**What to do:** In the listing that follows, count every line with the word "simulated" in it and write only the total.

**Data rows:**
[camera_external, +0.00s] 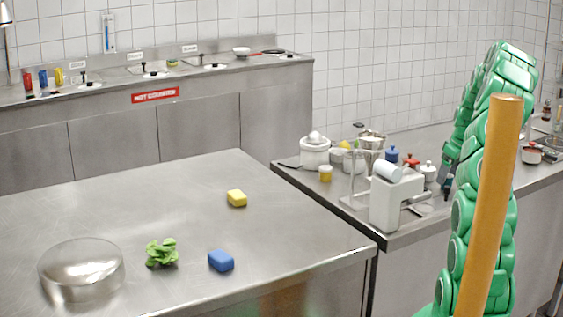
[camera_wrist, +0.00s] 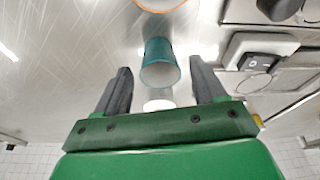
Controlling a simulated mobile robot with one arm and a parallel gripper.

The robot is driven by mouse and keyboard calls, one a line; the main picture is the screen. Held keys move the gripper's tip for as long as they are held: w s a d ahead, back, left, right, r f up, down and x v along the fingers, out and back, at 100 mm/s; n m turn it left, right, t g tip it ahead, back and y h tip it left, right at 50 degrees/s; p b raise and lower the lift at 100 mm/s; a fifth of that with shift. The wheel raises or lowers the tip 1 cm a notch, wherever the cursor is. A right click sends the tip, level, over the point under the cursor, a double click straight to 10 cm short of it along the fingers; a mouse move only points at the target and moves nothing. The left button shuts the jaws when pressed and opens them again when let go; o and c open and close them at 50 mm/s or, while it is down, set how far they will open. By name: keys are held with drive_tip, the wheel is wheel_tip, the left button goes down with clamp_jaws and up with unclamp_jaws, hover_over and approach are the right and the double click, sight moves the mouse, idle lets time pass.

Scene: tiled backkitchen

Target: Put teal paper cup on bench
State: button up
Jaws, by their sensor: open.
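The teal paper cup (camera_wrist: 160,62) shows in the wrist view, between and slightly beyond the two dark fingers of my gripper (camera_wrist: 160,78). The fingers are apart and there is a gap on each side of the cup. In the external view my gripper (camera_external: 447,187) points down over the right-hand steel counter (camera_external: 420,236); I cannot make out the teal cup there. A large steel bench (camera_external: 130,215) stands in the left foreground.
The bench holds a clear round dish (camera_external: 80,268), a green leafy thing (camera_external: 161,253), a blue block (camera_external: 221,261) and a yellow block (camera_external: 236,198). Its middle is clear. A white appliance (camera_external: 392,200) and several pots crowd the counter left of my gripper.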

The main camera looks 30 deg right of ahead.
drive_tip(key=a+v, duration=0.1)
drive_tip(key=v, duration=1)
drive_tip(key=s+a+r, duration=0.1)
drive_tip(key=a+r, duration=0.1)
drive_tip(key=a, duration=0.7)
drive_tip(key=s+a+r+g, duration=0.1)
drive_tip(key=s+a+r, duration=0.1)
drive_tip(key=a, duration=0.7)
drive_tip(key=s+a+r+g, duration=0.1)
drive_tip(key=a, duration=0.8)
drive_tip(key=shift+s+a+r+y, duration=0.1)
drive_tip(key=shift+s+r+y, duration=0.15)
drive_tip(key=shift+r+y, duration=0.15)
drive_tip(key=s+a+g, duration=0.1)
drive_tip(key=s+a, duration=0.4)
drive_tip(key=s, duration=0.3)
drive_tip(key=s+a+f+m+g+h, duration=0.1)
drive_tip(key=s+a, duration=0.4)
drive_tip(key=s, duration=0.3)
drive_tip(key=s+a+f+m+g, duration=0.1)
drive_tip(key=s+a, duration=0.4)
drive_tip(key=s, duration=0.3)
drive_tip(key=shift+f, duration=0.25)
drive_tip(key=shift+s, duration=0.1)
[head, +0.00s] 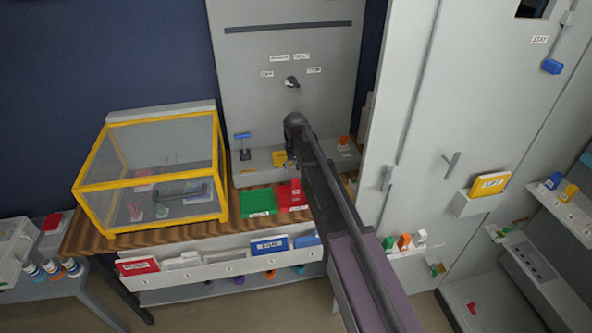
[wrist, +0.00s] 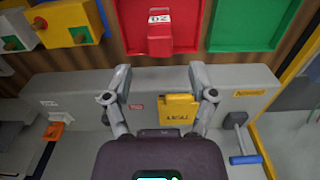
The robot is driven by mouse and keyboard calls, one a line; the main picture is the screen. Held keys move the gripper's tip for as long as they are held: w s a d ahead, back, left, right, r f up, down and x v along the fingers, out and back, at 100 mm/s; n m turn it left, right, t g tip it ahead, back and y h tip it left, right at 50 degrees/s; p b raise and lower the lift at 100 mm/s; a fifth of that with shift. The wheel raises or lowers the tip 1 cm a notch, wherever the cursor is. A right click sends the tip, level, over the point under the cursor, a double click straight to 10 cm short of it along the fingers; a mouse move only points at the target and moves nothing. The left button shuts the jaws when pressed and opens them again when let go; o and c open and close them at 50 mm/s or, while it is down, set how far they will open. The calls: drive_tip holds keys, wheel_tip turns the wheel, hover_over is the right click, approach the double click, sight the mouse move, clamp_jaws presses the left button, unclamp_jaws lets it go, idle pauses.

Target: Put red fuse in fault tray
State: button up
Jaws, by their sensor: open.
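A red block with a white label (wrist: 160,38), which looks like the red fuse, is in the red tray (wrist: 128,32) at the top of the wrist view. Whether it rests fully on the tray floor I cannot tell. In the head view the red tray (head: 293,207) lies at the bench front, right of a green tray (head: 258,201). My gripper (wrist: 159,76) is open and empty, its two fingers spread below the red block in the wrist view, apart from it. In the head view my arm largely hides the gripper.
A grey ledge (wrist: 60,88) with a yellow tag (wrist: 178,109) and a blue-handled lever (wrist: 243,140) lies below the fingers. The green tray (wrist: 250,25) is beside the red one. A yellow-framed clear box (head: 150,228) stands left on the bench. A grey cabinet (head: 420,130) stands right.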

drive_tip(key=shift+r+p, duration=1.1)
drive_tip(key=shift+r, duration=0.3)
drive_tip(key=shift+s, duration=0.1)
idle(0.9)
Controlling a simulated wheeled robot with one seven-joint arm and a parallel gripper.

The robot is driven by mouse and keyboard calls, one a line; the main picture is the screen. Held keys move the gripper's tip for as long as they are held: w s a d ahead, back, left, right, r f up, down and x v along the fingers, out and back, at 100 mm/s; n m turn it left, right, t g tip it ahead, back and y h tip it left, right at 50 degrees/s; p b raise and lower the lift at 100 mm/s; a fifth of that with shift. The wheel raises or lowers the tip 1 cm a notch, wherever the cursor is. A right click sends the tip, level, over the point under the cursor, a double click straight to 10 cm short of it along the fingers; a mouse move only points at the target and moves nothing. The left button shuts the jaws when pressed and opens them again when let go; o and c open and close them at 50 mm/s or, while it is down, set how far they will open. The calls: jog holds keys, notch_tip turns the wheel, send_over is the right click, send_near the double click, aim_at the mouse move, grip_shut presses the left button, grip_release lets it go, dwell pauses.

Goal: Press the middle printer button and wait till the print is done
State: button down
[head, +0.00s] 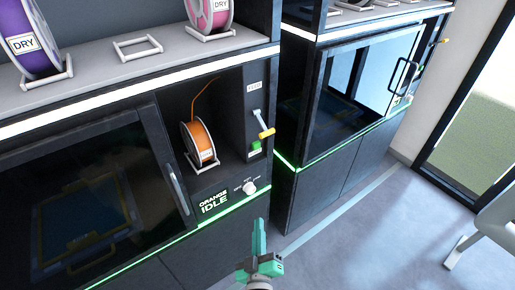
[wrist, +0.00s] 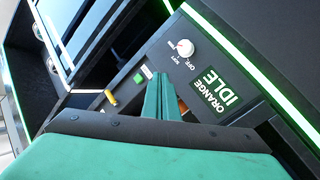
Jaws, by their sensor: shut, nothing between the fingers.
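The near printer's panel (head: 213,202) reads "ORANGE IDLE". It also shows, turned on its side, in the wrist view (wrist: 222,92). A white round knob (head: 249,187) sits beside the text; the wrist view shows it too (wrist: 186,47), with small lettering around it. A green button (head: 254,147) is on the side column below a yellow-ended lever (head: 263,128); a green patch also shows in the wrist view (wrist: 138,77). My gripper (head: 258,222) is shut and empty, in front of the printer below the knob. Its fingers (wrist: 160,78) hide part of the printer front.
An orange filament spool (head: 199,142) stands in the open bay. The closed printer door (head: 75,215) is to its left. Another printer (head: 350,95) with a glass door stands to the right. Open floor (head: 375,215) lies right of my gripper, with a chair (head: 492,222) at the edge.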

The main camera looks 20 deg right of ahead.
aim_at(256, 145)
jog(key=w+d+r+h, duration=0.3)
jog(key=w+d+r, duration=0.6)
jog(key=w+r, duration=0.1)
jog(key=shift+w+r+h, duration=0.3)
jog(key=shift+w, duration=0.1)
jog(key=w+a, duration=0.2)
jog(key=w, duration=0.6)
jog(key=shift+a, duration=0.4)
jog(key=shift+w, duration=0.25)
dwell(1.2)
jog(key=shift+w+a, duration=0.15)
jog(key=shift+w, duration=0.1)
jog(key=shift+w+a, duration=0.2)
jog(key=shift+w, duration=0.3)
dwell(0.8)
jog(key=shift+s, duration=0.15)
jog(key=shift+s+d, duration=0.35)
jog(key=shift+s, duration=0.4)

**Worked solution:** 2